Истекающее наружу сообщение есть то, что он в несколько романтической манере называл «эротическими сотрясениями земли» [10]. Говоря грубо, это и есть кормежка, энергийные токи избытка материи, ее неоформленного остатка. Чувствует ли их солдат? Может быть. Важно то, что солдат никогда не может ввалить их в мир. Передать эти токи может только сообщество, такое как сообщество Эдипа и Евменид (Эдип передает эти токи Афинам), где ничто не становится образом, но всегда возвращается. «Ацефал» это такое же сообщество, дающее место прорезывающейся материи и само становящееся этим местом.

Батай говорит, что надо стать раной. Это, как ни странно, понятно. Это как дыра на камзоле, где не ясно, ученость ли выглядывает оттуда или глупость заглядывает туда. Дыры как бы и нет: есть камзол, есть ученость, есть глупость. Но дыра и есть, причем есть таким образом, что без нее не было бы всего остального. Как стать раной — это тоже понятно. Надо столкнуться с Раной с большой буквы и уподобиться ей. В человеческом измерении это будет смерть, но кажется — раз уж мы преодолели христианство с его антропоцентризмом, — что смерть тоже подражает какой-то бо́льшей ране. Здесь и обнаруживается мостик, переброшенный от «Федона» к «Тимею». Дыра — это χώρα, каковая есть разом и Восприемница, и Кормилица, и каковая только и может удовлетворить стремление Батая «достичь той точки, где в дионисийском головокружении смешиваются высокое и низменное, где стирается дистанция между всем и ничем» [11], как и для Платона не было ничего иного, где смешивались бы воедино предел и беспредельное, тождественное и иное, оформляющее и оформляемое.

И соскальзывающее тревожное пребывание перед лицом ничто, и необходимость не только подойти к нему вплотную, но и дать ее токам протечь через себя в мир — все это напоминает нам о пути, который ранее указал Платон: это двойное движение восхождения к Благу и необходимо следующего за ним нисхождения во мрак пещеры.

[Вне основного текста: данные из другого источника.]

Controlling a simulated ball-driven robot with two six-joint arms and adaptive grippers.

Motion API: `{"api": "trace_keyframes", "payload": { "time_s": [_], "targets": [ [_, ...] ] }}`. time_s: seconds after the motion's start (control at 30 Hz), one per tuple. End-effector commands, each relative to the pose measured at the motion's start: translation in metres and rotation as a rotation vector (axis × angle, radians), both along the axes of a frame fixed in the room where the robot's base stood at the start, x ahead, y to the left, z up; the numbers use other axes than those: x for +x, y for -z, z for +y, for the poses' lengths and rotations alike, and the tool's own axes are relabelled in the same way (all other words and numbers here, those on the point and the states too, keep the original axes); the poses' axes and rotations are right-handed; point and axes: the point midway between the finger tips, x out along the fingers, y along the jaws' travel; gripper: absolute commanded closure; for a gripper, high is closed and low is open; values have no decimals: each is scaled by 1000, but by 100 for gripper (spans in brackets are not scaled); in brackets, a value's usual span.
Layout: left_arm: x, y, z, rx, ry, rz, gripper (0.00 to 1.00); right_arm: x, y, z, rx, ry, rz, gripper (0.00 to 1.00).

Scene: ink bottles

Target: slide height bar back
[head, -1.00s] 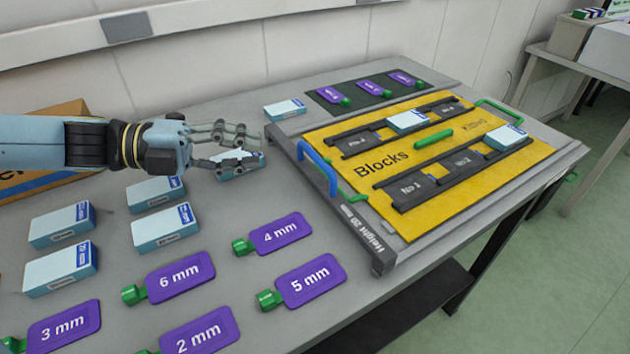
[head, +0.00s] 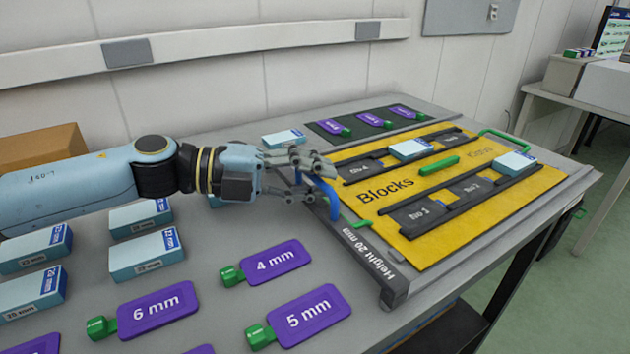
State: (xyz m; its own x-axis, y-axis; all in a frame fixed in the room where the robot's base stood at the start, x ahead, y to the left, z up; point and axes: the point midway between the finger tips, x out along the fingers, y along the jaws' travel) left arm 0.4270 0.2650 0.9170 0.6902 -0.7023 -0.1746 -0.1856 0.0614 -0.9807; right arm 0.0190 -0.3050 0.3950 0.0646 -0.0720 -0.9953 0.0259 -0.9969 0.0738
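The height bar (head: 368,255) is a long grey bar marked "Height 20 mm" along the left edge of the yellow Blocks board (head: 440,232). A blue arched handle (head: 333,202) stands on it. My left gripper (head: 322,182) is at this handle, coming from the left. Its fingers are spread apart, one set above and one lower, and overlap the handle's upper part in the view. I cannot tell whether they touch it. My right gripper is not in view.
Purple tags such as 4 mm (head: 275,262) and 5 mm (head: 312,314) lie on the table left of the bar. Several pale blue boxes (head: 146,255) stand under and near my left arm. Two boxes (head: 410,149) (head: 515,164) sit on the board. A green handle (head: 505,137) is at the board's far edge.

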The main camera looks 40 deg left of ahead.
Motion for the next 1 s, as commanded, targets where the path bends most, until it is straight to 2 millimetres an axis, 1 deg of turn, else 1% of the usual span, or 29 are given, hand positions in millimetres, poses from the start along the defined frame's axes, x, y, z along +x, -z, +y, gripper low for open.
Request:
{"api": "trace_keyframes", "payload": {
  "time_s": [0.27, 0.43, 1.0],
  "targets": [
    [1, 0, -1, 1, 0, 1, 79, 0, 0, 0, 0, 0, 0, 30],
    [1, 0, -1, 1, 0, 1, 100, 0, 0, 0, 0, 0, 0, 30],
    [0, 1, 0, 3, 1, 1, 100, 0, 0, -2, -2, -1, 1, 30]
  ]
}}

Для Батая Блага уже нет, но «со смертью Бога еще не исчезает самое его место» [12]: «C’est de cette place vide, que j’ai voulu parler», — говорит он в своем позднем интервью, что одновременно означает «я хотел говорить» и «об этом месте», и «из этого места». Освободившись от Бога, занимавшего его, место становится пустым, становится действительно раной; но в этом нет изобретения, это лишь припоминание платоновской хоры. И так же, как у Платона, сообщество уподобляется хоре, как ей уподобляется смерть — как человек и полис уподобляются космосу. Невозможное сообщество Батая будет тем же, чем и диалог Платона, диалог как событие речи и встречи; такое сообщество, которое существует, только пока звучит речь, приближающая говорящих к Благу и сама выстраивающая их в Благе, благими. Во всем этом нет прямой опоры на Платона; думается, Батай и сам не отдавал себе отчета, хотя, как мы видели, Платон был тем автором, который оказал на него влияние еще в 1920-е годы, на заре его философствования. Просто получается так, что Батай, этот тихий библиотекарь, любитель заглядывать в чужие анусы, возможно убийца (он хвастал этим где-то во «Внутреннем опыте»), оказывается последовательным платоником, если мы примем такую расстановку акцентов в его и в платоновской мысли. Батай именно что припоминал пути Платона (не различая их, называя «лабиринтом»), шел ими просто потому, что иначе нельзя двигаться внутри таким образом поставленного вопроса.

Примечания

[1] Hart K. The dark gaze. Maurice Blanchot and the sacred. Chicago, 2004. P. 81.

[2] Bataille G. La conjuration sacrée // Acéphale. 1936. 24 juin. N 1. P. 2.

[3] Bataille G. Propositions // Acéphale. 1937. 21 janvier. N 2. P. 18.

[4] Bataille G. Chronique nietzscheenne // Acéphale. 1937. Juillet. N ¾. P. 22.

[5] Батай Ж. Братства, ордена, тайные общества, церкви // Коллеж социологии. СПб., 2004. С. 150.

[6] Бланшо М. Опыт-предел // Танатография Эроса: Жорж Батай и французская мысль середины ХХ века. СПб., 1994. С. 71.

[7] Bataille G. Chronique nietzscheenne. P. 20.

[8] Bataille G. La pratique de la joie devant la mort // Acéphale. 1939. Juin. N 5. P. 19.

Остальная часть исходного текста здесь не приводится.